PROMPT
Look for the line containing "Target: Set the" in the listing below. Retype that line and every subsequent line through the last one, and only those.
Begin
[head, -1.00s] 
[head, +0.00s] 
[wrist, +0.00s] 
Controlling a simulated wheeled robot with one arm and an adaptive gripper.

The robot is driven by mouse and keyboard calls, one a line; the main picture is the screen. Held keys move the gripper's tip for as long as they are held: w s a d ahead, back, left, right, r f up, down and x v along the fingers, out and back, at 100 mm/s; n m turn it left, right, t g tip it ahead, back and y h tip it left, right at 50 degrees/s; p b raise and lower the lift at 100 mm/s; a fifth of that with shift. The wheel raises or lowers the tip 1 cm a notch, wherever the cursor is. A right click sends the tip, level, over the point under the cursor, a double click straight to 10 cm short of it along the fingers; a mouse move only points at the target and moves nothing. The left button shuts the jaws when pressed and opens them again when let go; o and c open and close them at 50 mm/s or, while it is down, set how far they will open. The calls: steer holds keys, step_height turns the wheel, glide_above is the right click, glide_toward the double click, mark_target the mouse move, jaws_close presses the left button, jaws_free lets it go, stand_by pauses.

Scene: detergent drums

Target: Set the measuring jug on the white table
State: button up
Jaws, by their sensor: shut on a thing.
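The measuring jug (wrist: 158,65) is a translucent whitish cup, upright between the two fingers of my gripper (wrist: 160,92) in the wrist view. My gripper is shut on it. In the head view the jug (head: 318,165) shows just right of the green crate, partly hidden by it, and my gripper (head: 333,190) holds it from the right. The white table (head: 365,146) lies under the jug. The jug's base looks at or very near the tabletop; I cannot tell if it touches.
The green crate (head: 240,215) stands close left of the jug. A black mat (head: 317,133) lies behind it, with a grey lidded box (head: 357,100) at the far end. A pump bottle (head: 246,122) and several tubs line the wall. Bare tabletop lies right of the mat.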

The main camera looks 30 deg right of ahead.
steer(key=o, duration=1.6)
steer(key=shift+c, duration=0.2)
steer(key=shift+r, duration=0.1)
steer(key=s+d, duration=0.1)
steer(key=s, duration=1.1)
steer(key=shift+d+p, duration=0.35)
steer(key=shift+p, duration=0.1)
End
EXERCISE RESULT
Target: Set the measuring jug on the white table
State: button up
Jaws, by their sensor: shut on a thing.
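The measuring jug (wrist: 158,65) is a translucent whitish cup, upright between the two fingers of my gripper (wrist: 160,92) in the wrist view. My gripper is shut on it. In the head view the jug (head: 318,165) shows just right of the green crate, partly hidden by it, and my gripper (head: 333,190) holds it from the right. The white table (head: 365,146) lies under the jug. The jug's base looks at or very near the tabletop; I cannot tell if it touches.
The green crate (head: 240,215) stands close left of the jug. A black mat (head: 317,133) lies behind it, with a grey lidded box (head: 357,100) at the far end. A pump bottle (head: 246,122) and several tubs line the wall. Bare tabletop lies right of the mat.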

The main camera looks 30 deg right of ahead.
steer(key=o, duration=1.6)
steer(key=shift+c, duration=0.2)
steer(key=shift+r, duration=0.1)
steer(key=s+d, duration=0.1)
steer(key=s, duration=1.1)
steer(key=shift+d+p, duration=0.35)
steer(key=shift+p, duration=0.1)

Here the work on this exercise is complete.